Gilles Rosier was born in Paris, France, in 1961. He studied at the Chambre Syndicale de la Couture in Paris. After graduation, he worked at Pierre Balmain, Christian Dior and as assistant to Jean-Paul Gaultier, in the 1980's. For some time he was also Artistic Director of the French house Leonard.
He then started his own lines GR 816 and Gilles Rosier in 1992. He also designed for the house of Lacoste for several years, leaving in 1999.
In October 1999, Gilles Rosier took over as head designer for the house of Kenzo, when Kenzo Takada himself retired. He had spent several seasons training under Kenzo before taking over. Having lived in Algeria, Zaire, Gabon, Germany and France, Rosier feels that he is in an ideal position to reinterpret Kenzo's vision of global unity.
One of his recent collections for Kenzo featured classical Japanese details and techniques that evoked an historical mood but looked thoroughly modern.
For Spring/Summer 2002, Rosier sent out a thoroughly modern collection full of relaxed, stylish pieces. He said "I wanted the clothes to be like white paper, being free and discreet at the same time." He cleverly used accessories and fastenings to transform what could have been a straightforward dull collection into a study in deconstruction.

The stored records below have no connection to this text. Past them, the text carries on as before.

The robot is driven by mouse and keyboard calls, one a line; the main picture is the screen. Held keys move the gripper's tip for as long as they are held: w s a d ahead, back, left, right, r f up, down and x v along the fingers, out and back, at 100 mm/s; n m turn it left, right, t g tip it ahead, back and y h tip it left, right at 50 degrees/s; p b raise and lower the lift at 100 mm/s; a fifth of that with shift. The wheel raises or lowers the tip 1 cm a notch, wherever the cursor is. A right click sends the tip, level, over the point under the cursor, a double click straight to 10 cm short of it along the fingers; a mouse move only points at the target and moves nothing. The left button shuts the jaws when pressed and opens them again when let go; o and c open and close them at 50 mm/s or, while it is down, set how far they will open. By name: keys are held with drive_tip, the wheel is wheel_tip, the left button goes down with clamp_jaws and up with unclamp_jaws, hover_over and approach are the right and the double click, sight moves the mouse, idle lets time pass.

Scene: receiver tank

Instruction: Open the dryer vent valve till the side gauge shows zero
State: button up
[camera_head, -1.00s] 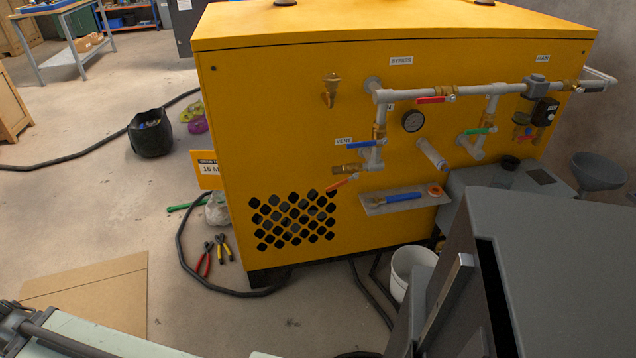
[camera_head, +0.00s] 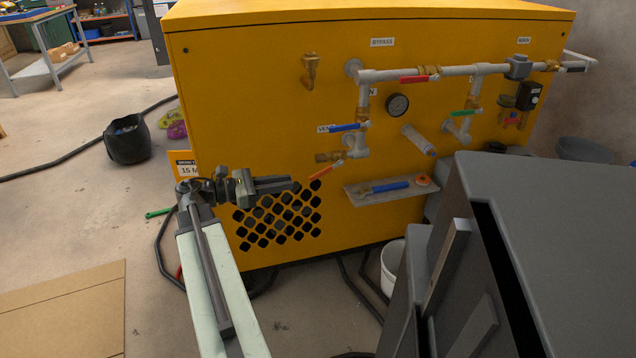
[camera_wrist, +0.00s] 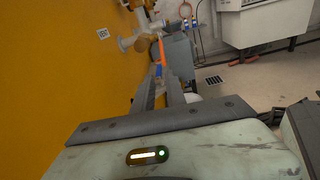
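The vent branch, with a brass fitting (camera_head: 327,157) and an orange lever (camera_head: 325,172), sticks out low from the yellow dryer's front. The lever slopes down to the left. A VENT label (camera_head: 325,128) is above it. A round dial gauge (camera_head: 397,105) is up and right; its needle is too small to read. My gripper (camera_head: 295,185) is in front of the dark grille, a little left of and below the lever's end. In the wrist view my gripper's fingers (camera_wrist: 162,90) are apart and empty, and the orange lever (camera_wrist: 161,50) lies beyond their tips.
A blue lever (camera_head: 345,128) is just above the vent branch, with red (camera_head: 415,79) and green (camera_head: 464,113) levers to the right. A small shelf (camera_head: 360,198) holding a blue-handled tool juts out below. A dark grey cabinet (camera_head: 560,220) fills the right foreground.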

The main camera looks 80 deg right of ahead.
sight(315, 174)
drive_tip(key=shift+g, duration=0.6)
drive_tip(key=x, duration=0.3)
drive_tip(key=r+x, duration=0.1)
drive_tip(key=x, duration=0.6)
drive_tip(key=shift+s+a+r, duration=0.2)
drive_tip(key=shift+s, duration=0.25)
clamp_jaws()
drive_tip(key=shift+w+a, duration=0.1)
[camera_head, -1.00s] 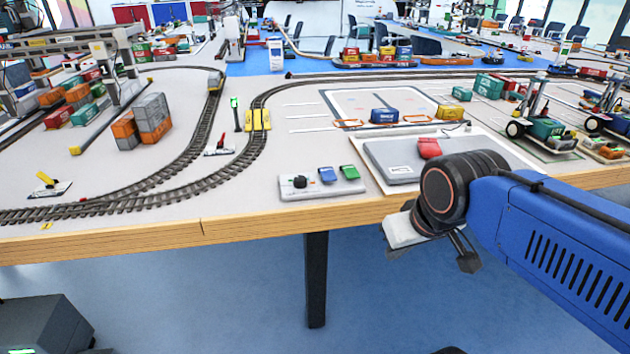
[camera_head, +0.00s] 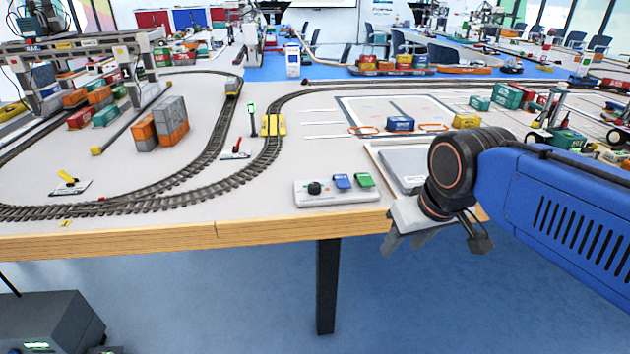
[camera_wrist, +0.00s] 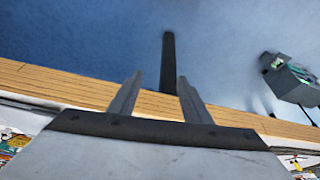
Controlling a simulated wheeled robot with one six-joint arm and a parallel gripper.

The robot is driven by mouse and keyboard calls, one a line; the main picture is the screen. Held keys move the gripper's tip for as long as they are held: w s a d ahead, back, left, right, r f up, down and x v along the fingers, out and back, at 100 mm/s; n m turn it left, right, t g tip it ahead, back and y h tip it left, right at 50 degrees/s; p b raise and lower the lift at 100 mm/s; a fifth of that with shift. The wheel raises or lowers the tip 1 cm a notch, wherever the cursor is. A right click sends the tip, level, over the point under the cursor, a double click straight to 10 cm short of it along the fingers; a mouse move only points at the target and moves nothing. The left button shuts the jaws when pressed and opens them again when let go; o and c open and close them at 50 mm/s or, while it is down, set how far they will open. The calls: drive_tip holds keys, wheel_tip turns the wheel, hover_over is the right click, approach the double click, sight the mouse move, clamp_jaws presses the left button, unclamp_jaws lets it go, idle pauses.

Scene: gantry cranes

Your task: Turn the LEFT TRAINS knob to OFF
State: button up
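A round black knob (camera_head: 314,188) sits at the left end of a pale control panel (camera_head: 335,199) near the table's front edge. A blue switch (camera_head: 342,181) and a green switch (camera_head: 364,180) are beside it on the right. The panel's lettering is too small to read, so I cannot tell the knob's setting. My gripper (camera_head: 403,243) hangs just off the table's front edge, right of and lower than the panel in the picture, touching nothing visible. In the wrist view its two fingers (camera_wrist: 158,88) are apart with nothing between them. The knob is not visible there.
The wooden table edge (camera_head: 120,242) runs across in front. Curved train track (camera_head: 200,185) and a small lever plate (camera_head: 235,154) lie left of the panel. A grey tray (camera_head: 402,172) lies to its right, partly hidden by my arm. A dark box (camera_head: 45,325) stands on the floor.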

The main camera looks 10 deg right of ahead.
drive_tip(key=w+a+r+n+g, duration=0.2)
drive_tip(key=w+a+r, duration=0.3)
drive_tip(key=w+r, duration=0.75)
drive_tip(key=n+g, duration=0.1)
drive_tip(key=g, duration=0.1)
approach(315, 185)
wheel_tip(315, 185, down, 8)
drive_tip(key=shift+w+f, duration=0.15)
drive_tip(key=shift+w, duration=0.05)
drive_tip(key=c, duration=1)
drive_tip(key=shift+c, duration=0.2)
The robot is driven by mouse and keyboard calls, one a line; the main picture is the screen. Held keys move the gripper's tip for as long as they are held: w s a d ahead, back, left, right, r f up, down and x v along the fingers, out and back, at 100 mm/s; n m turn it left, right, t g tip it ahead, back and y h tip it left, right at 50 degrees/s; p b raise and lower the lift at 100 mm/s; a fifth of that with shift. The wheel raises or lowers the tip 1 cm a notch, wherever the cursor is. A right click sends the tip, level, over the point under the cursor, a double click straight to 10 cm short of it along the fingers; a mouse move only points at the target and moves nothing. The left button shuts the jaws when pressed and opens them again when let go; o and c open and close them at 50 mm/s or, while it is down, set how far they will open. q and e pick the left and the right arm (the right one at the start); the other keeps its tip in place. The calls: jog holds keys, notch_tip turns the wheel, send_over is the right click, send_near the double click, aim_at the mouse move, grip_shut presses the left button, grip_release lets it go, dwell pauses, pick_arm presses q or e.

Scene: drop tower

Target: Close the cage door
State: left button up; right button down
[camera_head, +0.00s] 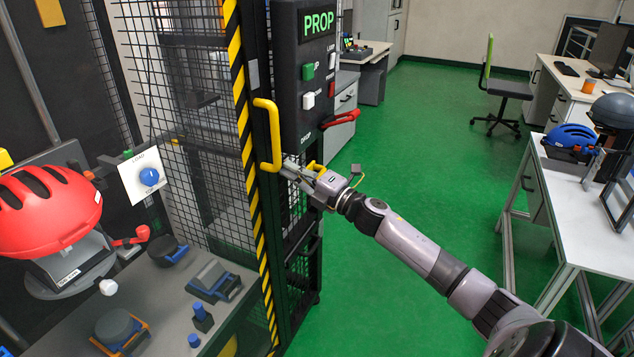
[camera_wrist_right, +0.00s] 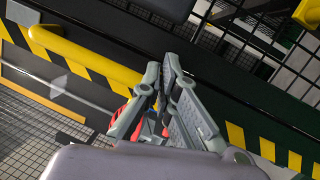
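The cage door shows in the head view as a dark frame (camera_head: 265,205) beside a yellow-and-black striped edge, with black wire mesh by it. I cannot tell how far it stands from its closed position. Its yellow handle (camera_head: 261,134) is upright on the frame; it also shows in the right wrist view (camera_wrist_right: 85,58). My right gripper (camera_head: 287,168) is beside the handle's lower end. In the right wrist view its fingers (camera_wrist_right: 161,75) are nearly together, with the handle outside them to the left. Whether they touch it is unclear. My left gripper is not in view.
A dark control post (camera_head: 305,85) with a lit PROP sign and a red lever (camera_head: 340,119) stands right behind the door. A red helmet (camera_head: 48,208) sits inside the tower at left. A white table (camera_head: 590,220) stands at right. Green floor is clear between.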

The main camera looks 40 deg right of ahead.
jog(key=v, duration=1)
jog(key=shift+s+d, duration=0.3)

One focal point of the collection was a canvas army belt which Rosier used to pleat skirts, hold a jacket in place, or hold a scarf on a scantily dressed model. Whether weaving in and out of soft-shouldered dresses, or around the waist, this belt gave the loose clothing a hard center.
Rosier presented the Kenzo Spring/Summer 2003 during the Paris Fashion Week in October 2002. However after this collection, he was replaced at Kenzo by Antonio Marras, the Italian designer.